INSTRUCTIONS FOR THE TASK >> Copy out each line featuring the string "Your" from the entries beneath.

○ ○ ○ ○ ○ ○ ○

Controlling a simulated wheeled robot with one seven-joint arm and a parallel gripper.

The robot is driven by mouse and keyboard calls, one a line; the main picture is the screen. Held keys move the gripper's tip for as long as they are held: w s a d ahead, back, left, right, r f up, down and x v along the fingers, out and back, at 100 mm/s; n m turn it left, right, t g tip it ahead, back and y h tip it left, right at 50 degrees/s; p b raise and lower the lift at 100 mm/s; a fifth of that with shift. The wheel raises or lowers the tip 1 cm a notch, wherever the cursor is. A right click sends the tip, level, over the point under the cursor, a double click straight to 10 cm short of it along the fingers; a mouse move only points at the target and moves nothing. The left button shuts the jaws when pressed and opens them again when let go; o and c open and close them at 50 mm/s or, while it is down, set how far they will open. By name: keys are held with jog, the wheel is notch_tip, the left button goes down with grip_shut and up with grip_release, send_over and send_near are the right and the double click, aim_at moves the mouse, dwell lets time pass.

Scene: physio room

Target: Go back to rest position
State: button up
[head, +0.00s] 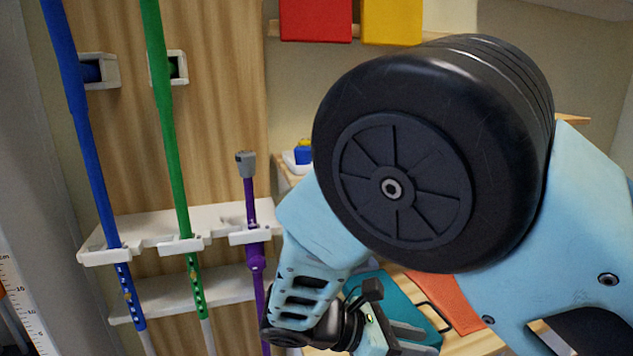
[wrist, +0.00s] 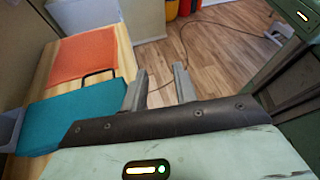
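My gripper (wrist: 160,72) shows in the wrist view with its two grey fingers apart and nothing between them. Bare wooden floor shows beyond the fingertips. In the head view my gripper (head: 412,338) is low in the picture, beside a wooden table with a teal mat or folder (head: 392,296) on it. My arm is bent, and a large dark joint covers the middle of the head view and hides much behind it.
An orange sheet (wrist: 84,54) and the teal item (wrist: 75,110) lie on the table left of my gripper. Blue (head: 89,160), green (head: 172,140) and purple (head: 252,215) poles stand in a white rack (head: 148,227). A green cabinet (wrist: 285,62) stands right; the floor (wrist: 215,45) between is mostly free.

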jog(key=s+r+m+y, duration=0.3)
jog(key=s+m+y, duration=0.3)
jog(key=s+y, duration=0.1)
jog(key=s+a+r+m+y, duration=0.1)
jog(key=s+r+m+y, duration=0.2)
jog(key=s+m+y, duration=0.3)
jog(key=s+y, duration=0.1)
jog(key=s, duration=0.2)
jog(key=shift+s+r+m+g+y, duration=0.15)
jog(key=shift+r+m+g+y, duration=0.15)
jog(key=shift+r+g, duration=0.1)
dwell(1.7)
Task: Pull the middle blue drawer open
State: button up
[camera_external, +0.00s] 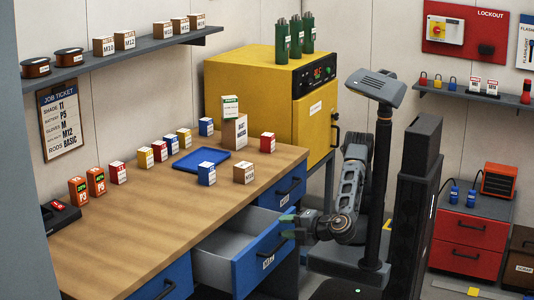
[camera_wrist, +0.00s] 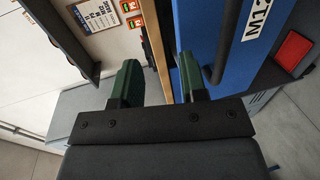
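The middle blue drawer (camera_external: 250,262) stands pulled out from under the wooden bench, with its grey inside showing. Its blue front (camera_wrist: 200,30) with a white label fills the upper right of the wrist view, and its black bar handle (camera_wrist: 228,38) runs along it. My gripper (camera_external: 288,226) is at the right end of the drawer front. In the wrist view my gripper's green fingers (camera_wrist: 158,75) are spread apart with nothing held between them. The handle lies to the right of the right finger, outside the gap; whether they touch is unclear.
Other blue drawers (camera_external: 170,282) flank it under the bench (camera_external: 130,235) and look shut. On the bench are small labelled boxes and a blue tray (camera_external: 201,160). A yellow oven (camera_external: 255,85) stands behind. A red cabinet (camera_external: 470,230) stands at right, with floor between.

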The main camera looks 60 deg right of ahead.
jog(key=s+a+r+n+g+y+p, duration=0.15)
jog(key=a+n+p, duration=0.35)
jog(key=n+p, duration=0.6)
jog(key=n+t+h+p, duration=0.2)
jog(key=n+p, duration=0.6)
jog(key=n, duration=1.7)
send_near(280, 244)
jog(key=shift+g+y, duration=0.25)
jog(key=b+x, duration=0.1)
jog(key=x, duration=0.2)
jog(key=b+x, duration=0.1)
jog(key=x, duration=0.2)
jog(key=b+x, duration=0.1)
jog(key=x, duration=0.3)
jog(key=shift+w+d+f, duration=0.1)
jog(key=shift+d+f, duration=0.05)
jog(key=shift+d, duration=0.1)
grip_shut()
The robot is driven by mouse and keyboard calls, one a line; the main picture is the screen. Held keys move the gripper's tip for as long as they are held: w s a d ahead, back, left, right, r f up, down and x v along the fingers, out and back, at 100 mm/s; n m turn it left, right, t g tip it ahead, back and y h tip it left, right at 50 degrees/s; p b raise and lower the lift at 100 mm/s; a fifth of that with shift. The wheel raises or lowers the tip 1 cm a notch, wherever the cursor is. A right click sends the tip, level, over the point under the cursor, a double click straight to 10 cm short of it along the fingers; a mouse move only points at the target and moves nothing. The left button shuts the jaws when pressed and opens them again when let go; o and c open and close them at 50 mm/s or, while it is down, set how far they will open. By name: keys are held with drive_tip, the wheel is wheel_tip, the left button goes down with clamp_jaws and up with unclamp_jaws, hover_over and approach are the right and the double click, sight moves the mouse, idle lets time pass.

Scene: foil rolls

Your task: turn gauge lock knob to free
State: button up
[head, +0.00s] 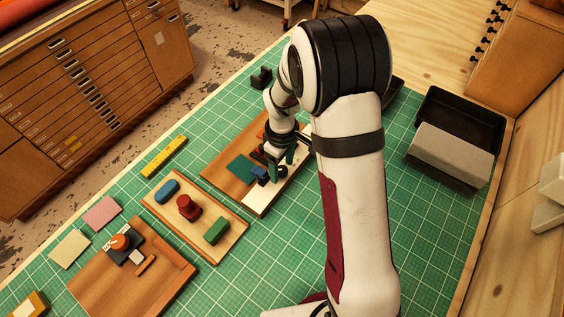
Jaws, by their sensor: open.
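An orange round knob (120,242) sits on a dark block with small pale labels, on a wooden board (170,259) at the lower left. It looks like the gauge lock knob, but its labels and setting are too small to read. My gripper (277,160) is open, well to the upper right of that knob. It is low over another wooden board (224,162) with a pale strip, a green square piece (241,169) and a small blue piece (260,175). My arm and gripper hide part of this board, and I cannot tell whether the fingers touch anything.
Between the two boards lies a tray (232,250) with blue, red and green handled blocks. A yellow ruler-like bar (164,157) and pink and cream cards lie on the green mat (330,255). A black bin (461,118) and grey block (450,155) stand at right.

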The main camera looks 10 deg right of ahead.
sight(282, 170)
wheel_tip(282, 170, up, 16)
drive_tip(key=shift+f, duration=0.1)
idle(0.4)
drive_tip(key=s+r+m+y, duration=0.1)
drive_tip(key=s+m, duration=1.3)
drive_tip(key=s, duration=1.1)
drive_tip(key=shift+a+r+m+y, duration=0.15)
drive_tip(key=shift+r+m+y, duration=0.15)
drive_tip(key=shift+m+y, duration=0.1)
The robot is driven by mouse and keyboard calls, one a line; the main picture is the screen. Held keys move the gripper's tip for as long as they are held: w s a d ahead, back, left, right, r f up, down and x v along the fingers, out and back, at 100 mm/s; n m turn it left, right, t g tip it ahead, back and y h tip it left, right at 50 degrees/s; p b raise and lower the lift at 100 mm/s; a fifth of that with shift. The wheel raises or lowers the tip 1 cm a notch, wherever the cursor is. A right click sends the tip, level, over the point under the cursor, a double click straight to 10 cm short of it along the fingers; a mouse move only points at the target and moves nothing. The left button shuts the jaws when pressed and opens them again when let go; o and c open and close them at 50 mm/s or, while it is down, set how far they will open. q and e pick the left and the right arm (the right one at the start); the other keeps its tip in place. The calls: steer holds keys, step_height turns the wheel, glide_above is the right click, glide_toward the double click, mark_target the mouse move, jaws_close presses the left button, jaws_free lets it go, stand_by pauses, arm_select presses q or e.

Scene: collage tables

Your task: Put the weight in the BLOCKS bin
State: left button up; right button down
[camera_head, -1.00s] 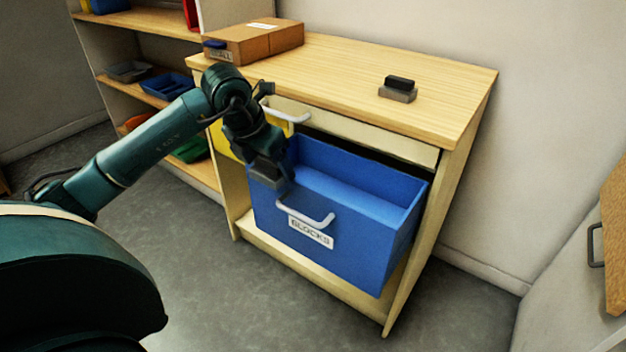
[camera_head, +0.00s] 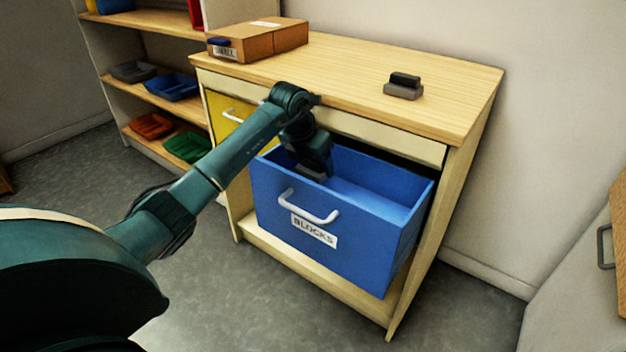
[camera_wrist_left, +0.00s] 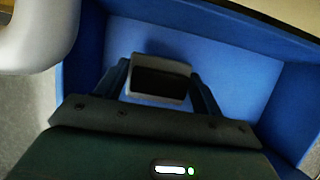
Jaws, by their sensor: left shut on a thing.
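The blue BLOCKS bin (camera_head: 360,245) is pulled out from the wooden cabinet like a drawer, with a white handle and a BLOCKS label on its front. My left gripper (camera_head: 312,174) reaches into the bin's left part, pointing down. It is shut on a grey weight with a black top (camera_wrist_left: 160,80), seen between the fingers in the left wrist view. Below the weight, the blue bin floor (camera_wrist_left: 225,65) shows; I cannot tell whether the weight touches it. My right gripper is not in view.
A similar grey and black block (camera_head: 403,86) stands on the cabinet top (camera_head: 350,65). A cardboard box (camera_head: 258,40) sits at its back left. A yellow drawer (camera_head: 228,115) is left of the blue bin. Shelves with trays (camera_head: 172,87) stand at the left.

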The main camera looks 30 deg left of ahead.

○ ○ ○ ○ ○ ○ ○

FINISHED EXERCISE >>
Your task: turn gauge lock knob to free
Your task: Put the weight in the BLOCKS bin

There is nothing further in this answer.